When reading the Book of Jonah we quickly learn that Jonah the servant of the Lord failed to obey God. God called on him to go and preach to the people of Nineveh and Jonah refused to do so. When fleeing from the Lord’s commands, Jonah boarded a ship headed to Tarshish. But in all of Jonah’s efforts, he could not hide from the eyes of the Lord. While Jonah was on the ship, the Lord sent out a great wind into the sea. During the storm, the ship was near sinking and the mariners were sore afraid. In the end, the mariners would cast Jonah, the disobedient servant of God, overboard and experience peace. But before they did, according to our study verse, they tried to row hard to bring the ship to land but they could not. It is this verse that has caught the mind and thoughts of the writer this morning.
Throughout scripture we read about children of God who suffered troubles because of sin. Sampson, Lot, Solomon and etc are examples of this fact. These individuals acted contrary to God’s commands and found themselves experiencing the consequences of the actions.
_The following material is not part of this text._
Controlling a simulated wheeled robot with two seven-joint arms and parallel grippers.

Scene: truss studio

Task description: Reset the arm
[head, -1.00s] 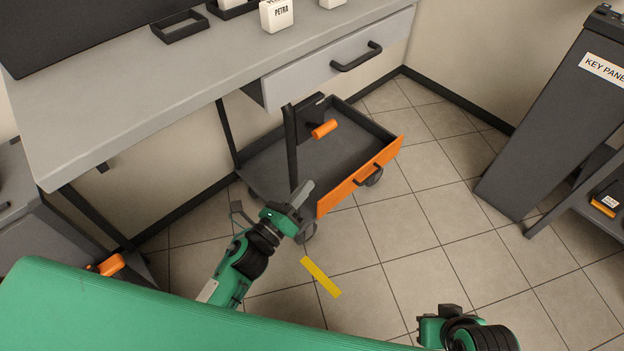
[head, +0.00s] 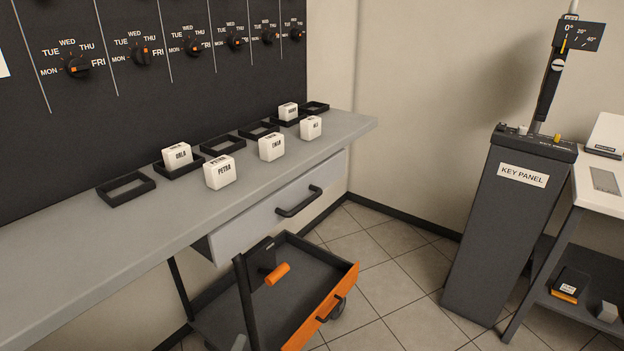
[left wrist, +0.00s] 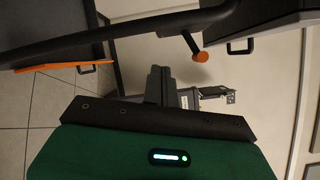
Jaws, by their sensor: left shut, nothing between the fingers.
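My left gripper shows in the left wrist view, its grey fingers (left wrist: 160,84) together and empty above the dark plate and green housing of my wrist. The fingers point toward the pale wall area below the cart and drawer as pictured, and touch nothing I can make out. In the head view only a small grey bit, probably of my left wrist, shows at the bottom edge; the rest of the arm is out of frame. My right gripper is not in view.
A dark cart (head: 307,316) with an orange front stands under the bench (head: 85,245) and its drawer (head: 275,214). White name blocks and black trays sit on the bench. A key panel pedestal (head: 490,235) stands right. Floor between is clear.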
I’m sure these children of God (because it’s man’s nature) tried, in various ways, to correct the course by covering, hiding, or fixing the wrongs themselves. But in the end, the best way would be to repent and separate themselves from the sin/sins they had embraced. Just as the mariners experienced peace by casting over the wrongdoer, they themselves could have experienced much more peace by repenting and casting away the sin.
The lesson may also be applied to the environments we often create for ourselves and for our families. The surroundings this world supplies is usually not a surrounding of peace and happiness. I heard an Elder once say/ask, “The world cannot fill a bag of potato chips, how is it supposed to fill your life with happiness.” Yet, over and over we find ourselves, as the mariners in Jonah, rowing hard trying to find true happiness and peace in a world that is not able to provide it. The best option? Rid ourselves of the ways of the world, seek God’s way and experience a peace in/with Him. Isaiah 26:3, “Thou wilt keep him in perfect peace, whose mind is stayed on thee: because he trusteth in thee.”
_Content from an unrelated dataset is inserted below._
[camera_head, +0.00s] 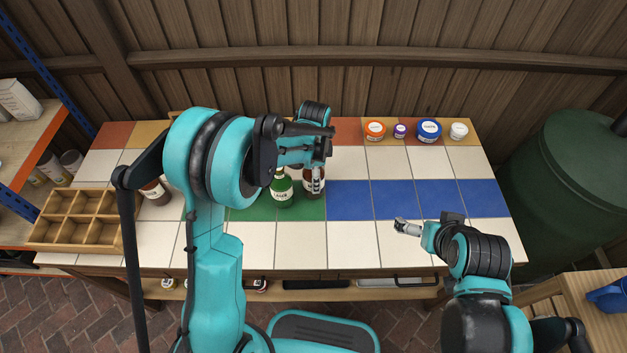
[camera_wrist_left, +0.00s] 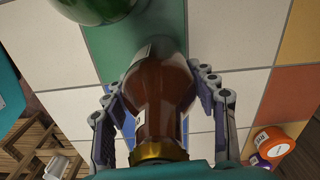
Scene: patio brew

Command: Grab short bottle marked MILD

And finally, the lesson of our study verse may be applied to Church discipline. In 1 Corinthians chapter 5, we read where the Apostle Paul confronts the Church because of their lack of Church discipline. The Church had a man in its membership who was living in gross sin. Yet the Church had become puffed up and would not deal with the matter. In verse 5, Paul tells them to exercise in their God given responsibilities so the “spirit may be saved.” The “spirit” under consideration is the Spirit of Christ in the Church. The Church at Corinth was on a fast pace journey to be like the Church of the Laodiceans in Revelation 3:14-22. The Laodiceans, with their pride and arrogance, had offended the Lord so that He removed Himself and was standing outside the Church knocking on the door calling on them to repent. What was the Church at Corinth to do? Exclude, or throw the man under consideration overboard, in hopes of pleasing the Lord and experiencing peace in the Church. I would like to add that all Church discipline should be done in love (of the Lord, His Word and the individuals) in hopes that repentance will be found that restoration would be the labor of the future. But when the sin is found in the body, to please the Lord, just as the mariners cast the guilty overboard the Church should exclude the one sinning a sin that brings reproach to the Church body so the congregation may experience peace and fellowship with the true King of Israel.
Brothers and Sisters in Christ, are you struggling to find peace in your life. Do you feel like the mariners of our study verse, rowing hard but not being able to come to land and find peace? God’s way is the best way. Repentance and obedience are two words associated with fellowship with God. And according to Jesus in Matthew 11:29, if we will come to Him we will “find rest unto your souls.” Amen!